(STATED EXERCISE): Produce an exact copy of the lines below that run from the line containing "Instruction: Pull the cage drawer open" to the line containing "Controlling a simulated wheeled", inclusive; any picture is omitted.

(DATA SUPPLIED):
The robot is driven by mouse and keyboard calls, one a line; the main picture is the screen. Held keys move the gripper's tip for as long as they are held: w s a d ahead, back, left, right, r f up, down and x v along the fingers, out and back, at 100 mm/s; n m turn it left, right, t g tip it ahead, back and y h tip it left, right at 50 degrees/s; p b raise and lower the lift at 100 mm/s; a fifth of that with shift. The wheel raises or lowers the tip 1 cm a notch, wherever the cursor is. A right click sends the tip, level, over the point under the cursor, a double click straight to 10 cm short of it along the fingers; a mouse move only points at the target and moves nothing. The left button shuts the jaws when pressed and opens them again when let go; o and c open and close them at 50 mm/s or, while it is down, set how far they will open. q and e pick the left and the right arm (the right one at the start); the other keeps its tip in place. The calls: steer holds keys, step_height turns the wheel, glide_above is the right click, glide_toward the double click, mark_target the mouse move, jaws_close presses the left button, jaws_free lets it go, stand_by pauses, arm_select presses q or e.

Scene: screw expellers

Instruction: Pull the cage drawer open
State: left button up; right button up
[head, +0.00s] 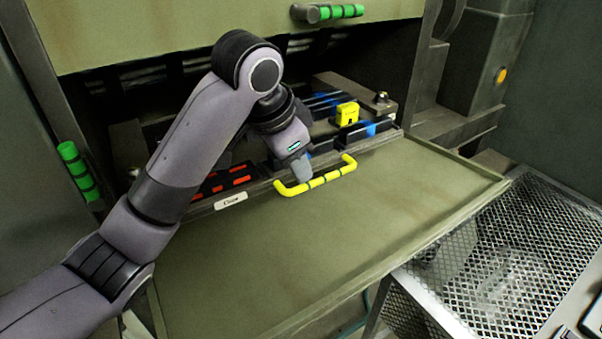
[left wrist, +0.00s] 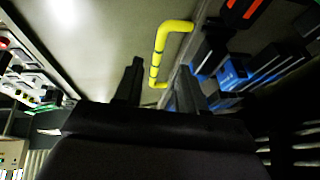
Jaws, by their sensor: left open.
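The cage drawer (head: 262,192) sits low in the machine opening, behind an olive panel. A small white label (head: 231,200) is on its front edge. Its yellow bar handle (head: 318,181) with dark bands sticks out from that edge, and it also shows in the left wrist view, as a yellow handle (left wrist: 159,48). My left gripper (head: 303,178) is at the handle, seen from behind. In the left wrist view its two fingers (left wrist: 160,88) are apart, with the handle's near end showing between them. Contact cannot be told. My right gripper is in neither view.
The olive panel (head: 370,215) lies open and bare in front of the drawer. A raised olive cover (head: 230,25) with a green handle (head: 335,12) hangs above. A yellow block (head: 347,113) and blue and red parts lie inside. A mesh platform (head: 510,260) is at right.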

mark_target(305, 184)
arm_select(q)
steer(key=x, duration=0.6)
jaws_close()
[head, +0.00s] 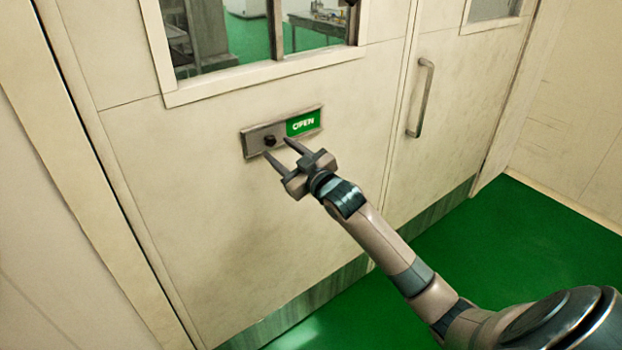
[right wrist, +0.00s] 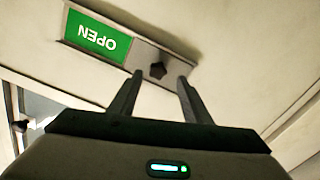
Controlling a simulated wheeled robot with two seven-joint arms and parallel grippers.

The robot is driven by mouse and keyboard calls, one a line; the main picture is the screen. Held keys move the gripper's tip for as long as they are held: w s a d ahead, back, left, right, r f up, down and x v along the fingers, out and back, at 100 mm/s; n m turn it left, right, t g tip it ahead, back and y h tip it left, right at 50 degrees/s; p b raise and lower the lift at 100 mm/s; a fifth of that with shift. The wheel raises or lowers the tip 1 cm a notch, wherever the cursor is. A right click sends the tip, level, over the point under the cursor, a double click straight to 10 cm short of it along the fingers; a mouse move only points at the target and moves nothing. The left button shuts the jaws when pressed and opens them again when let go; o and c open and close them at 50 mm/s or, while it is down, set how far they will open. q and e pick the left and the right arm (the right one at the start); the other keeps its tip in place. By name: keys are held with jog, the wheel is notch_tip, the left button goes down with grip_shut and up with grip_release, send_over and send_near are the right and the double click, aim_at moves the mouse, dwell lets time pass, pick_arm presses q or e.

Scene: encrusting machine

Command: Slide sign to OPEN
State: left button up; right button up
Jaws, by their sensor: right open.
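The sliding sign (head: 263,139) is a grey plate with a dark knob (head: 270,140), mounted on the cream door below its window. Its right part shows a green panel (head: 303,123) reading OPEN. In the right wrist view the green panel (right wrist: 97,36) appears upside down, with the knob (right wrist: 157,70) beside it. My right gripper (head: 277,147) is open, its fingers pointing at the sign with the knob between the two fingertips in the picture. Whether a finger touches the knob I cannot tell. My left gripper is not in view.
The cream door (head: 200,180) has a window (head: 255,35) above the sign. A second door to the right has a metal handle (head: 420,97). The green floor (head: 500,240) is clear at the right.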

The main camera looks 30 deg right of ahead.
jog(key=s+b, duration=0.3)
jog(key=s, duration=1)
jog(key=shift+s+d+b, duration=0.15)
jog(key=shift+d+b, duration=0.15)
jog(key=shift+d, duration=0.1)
---
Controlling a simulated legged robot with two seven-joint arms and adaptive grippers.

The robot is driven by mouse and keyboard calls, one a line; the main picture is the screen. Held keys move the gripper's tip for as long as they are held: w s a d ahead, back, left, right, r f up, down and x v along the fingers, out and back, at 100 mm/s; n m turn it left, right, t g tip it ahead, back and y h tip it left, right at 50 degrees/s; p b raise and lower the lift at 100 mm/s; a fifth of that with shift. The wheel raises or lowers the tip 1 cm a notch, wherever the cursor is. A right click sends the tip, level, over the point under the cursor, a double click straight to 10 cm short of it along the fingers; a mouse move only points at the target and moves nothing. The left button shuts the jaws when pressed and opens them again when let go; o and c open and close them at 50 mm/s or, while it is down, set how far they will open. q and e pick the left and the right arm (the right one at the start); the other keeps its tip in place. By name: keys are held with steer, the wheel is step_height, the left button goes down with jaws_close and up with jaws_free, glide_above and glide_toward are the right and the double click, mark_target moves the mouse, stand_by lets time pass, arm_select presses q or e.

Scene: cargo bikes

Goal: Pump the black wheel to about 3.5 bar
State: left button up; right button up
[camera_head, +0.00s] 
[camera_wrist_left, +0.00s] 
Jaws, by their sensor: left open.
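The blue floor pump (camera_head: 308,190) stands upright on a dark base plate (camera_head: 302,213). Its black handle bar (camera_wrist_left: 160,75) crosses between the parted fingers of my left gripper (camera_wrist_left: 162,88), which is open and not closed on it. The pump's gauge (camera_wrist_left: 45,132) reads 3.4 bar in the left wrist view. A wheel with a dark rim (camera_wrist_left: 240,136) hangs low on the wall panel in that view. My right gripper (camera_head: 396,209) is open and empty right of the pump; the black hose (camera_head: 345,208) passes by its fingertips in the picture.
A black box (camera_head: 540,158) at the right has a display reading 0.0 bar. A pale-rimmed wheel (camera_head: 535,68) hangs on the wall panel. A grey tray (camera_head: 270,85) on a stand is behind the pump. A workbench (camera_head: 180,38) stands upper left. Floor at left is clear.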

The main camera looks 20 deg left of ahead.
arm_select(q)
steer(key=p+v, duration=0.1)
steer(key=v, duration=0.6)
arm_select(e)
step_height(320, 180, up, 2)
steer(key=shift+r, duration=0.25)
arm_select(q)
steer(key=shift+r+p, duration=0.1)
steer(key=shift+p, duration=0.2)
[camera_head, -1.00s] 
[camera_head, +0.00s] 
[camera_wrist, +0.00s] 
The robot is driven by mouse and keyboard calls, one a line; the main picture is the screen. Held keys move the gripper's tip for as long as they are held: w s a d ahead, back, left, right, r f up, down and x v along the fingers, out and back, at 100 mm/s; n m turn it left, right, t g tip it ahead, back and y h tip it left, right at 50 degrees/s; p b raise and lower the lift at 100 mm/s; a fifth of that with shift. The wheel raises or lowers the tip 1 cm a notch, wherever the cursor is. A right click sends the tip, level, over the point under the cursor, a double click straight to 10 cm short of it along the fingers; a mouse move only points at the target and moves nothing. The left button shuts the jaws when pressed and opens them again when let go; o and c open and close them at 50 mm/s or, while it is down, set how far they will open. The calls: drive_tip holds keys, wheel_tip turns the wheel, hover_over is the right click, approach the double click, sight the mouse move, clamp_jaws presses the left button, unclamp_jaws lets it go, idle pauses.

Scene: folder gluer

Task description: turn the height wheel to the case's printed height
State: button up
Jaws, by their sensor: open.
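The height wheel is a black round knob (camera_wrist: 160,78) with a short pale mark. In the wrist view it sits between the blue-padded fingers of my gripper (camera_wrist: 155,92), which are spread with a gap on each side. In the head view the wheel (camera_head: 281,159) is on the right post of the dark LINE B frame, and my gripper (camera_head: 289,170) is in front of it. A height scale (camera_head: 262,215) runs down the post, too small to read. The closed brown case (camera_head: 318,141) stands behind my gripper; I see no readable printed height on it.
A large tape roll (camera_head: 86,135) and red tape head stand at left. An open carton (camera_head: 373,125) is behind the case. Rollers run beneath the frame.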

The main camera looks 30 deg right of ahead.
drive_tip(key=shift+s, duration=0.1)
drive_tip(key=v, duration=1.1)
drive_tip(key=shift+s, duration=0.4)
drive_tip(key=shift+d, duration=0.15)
==
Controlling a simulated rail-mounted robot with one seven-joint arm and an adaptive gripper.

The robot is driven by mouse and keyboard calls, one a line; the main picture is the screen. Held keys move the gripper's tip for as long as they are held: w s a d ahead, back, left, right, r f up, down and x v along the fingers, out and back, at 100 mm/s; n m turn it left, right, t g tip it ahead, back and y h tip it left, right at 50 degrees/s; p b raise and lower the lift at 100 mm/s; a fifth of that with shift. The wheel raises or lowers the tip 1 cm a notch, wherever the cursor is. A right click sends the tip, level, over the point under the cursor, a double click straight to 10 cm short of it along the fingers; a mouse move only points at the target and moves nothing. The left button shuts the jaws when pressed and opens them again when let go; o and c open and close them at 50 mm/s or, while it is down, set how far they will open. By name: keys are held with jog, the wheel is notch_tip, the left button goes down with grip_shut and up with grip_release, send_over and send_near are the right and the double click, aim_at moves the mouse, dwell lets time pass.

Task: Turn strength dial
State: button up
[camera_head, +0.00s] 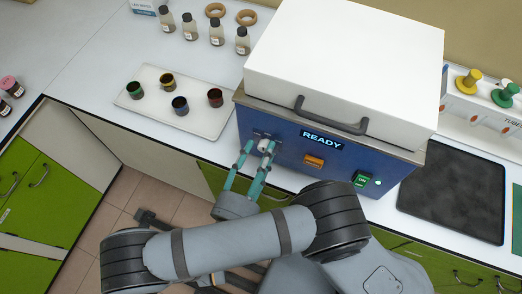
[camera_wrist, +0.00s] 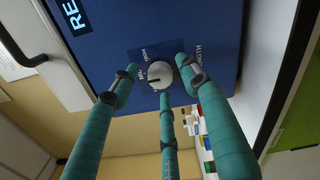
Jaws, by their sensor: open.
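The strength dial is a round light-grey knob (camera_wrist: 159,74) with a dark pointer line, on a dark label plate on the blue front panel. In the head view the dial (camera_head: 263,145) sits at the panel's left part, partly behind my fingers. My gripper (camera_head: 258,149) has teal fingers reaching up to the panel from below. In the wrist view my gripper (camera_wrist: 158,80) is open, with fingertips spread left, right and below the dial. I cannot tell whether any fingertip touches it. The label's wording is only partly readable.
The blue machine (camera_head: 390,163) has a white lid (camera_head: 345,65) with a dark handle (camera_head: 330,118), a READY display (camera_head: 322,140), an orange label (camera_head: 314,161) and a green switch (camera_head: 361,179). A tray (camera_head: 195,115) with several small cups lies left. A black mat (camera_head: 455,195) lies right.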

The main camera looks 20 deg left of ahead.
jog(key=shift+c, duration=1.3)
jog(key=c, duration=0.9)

(COMPLETED EXERCISE):
Instruction: Pull the cage drawer open
State: left button up; right button up
[head, +0.00s] 
[left wrist, +0.00s] 
Jaws, by their sensor: left open.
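The cage drawer (head: 262,192) sits low in the machine opening, behind an olive panel. A small white label (head: 231,200) is on its front edge. Its yellow bar handle (head: 318,181) with dark bands sticks out from that edge, and it also shows in the left wrist view, as a yellow handle (left wrist: 159,48). My left gripper (head: 303,178) is at the handle, seen from behind. In the left wrist view its two fingers (left wrist: 160,88) are apart, with the handle's near end showing between them. Contact cannot be told. My right gripper is in neither view.
The olive panel (head: 370,215) lies open and bare in front of the drawer. A raised olive cover (head: 230,25) with a green handle (head: 335,12) hangs above. A yellow block (head: 347,113) and blue and red parts lie inside. A mesh platform (head: 510,260) is at right.

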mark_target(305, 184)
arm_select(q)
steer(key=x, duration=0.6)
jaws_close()
[head, +0.00s] 
[right wrist, +0.00s] 
Controlling a simulated wheeled robot with two seven-joint arms and parallel grippers.

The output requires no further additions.